A force d'écrire des billets sur les fantômes, vous pourriez croire que j'en suis devenu  un, tant je suis absent des blogs ces temps-ci, ne répondant que rarement aux commentaires que vous me laissez, dont il est inutile de préciser que je les apprécie toujours autant! Le fait est que je maîtrise pas totalement mon temps depuis quelques semaines, et qu'en plus une véritable boulimie de lecture hors écran m'a repris, je vais d'ailleurs vous parler d'un excellent livre au cours de ces quelques lignes. Enfin, dites-vous qu'un fantôme est avant tout un revenant, et que je n'ai pas envie que se distendent les liens très sympathiques nés au travers de CdM.

Du rififi à Trégasoil

Je vous ai annoncé que je vous dirai quelques mots sur le récent conflit des marins pêcheurs, le temps me manque pour faire un  papier un peu complet, juste en quelques mots, dire que le carburant est de plus en plus cher, et qu'ils en ont de plus en plus en plus besoin. En effet, à force de pêche à outrance, il faut aller plus loin et déployer des moyens plus lourds pour espérer ramener la même quantité de poissons.
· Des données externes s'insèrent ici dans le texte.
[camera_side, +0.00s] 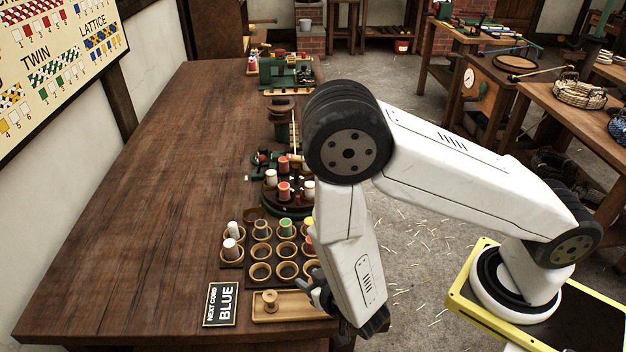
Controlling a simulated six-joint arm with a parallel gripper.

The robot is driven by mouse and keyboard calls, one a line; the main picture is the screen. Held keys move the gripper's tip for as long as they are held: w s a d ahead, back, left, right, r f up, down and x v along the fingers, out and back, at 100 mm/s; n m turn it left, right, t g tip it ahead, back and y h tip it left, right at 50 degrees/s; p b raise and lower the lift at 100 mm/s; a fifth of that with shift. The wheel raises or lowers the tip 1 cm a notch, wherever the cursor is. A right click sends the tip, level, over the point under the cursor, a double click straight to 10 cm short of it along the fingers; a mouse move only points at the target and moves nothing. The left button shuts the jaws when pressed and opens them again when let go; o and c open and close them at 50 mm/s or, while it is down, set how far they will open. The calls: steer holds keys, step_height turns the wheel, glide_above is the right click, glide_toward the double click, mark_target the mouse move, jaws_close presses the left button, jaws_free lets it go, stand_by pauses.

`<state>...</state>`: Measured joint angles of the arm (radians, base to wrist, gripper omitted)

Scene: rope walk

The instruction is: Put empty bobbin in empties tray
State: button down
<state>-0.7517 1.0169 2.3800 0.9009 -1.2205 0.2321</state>
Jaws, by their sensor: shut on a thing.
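A shallow light wooden tray (302,311) lies at the near edge of the bench. A bare wooden bobbin (270,300) stands in its left part. My gripper (318,291) is low over the tray's right end, beside the rack of cups.
A rack of round wooden cups (261,271) stands behind the tray; some cups hold wound bobbins. A "NEXT CORD BLUE" sign (221,304) lies left of the tray. A round carrier with bobbins (284,190) stands farther back. The bench's left side (150,200) is clear.

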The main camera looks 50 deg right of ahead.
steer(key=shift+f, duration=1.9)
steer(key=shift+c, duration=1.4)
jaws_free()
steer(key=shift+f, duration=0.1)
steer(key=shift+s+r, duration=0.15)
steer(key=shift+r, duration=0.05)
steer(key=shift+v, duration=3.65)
Cela les pêcheurs le savent bien et beaucoup sont prêts à entrer dans un processus de rationalisation de la ressource, ou alors ils n'ont pas le choix, comme par exemple pour la coquille saint jacques, où les dates et les horaires de pêche sont imposés et strictement surveillés.

Ce qu'ils admettent moins, c'est  de se retrouver à la même enseigne quant aux contraintes, que les pêcheurs industriels, lesquels se comportent parfois en véritables pillards braconniers. Par ailleurs, et c'est une constante pour les produits alimentaires, ils ne peuvent accepter (et moi non plus), que l'augmentation vertigineuse des poissons et fruits de mer (y compris d'ailleurs les poissons d'élevage!) ne leur profite que si peu. Je n'ai pas le temps de développer, je vais me contenter de deux anecdotes entendues en Bretagne il y a une quinzaine de jours, en plein conflit, c'est un peu "Café du commerce", mais je connais de pires endroits.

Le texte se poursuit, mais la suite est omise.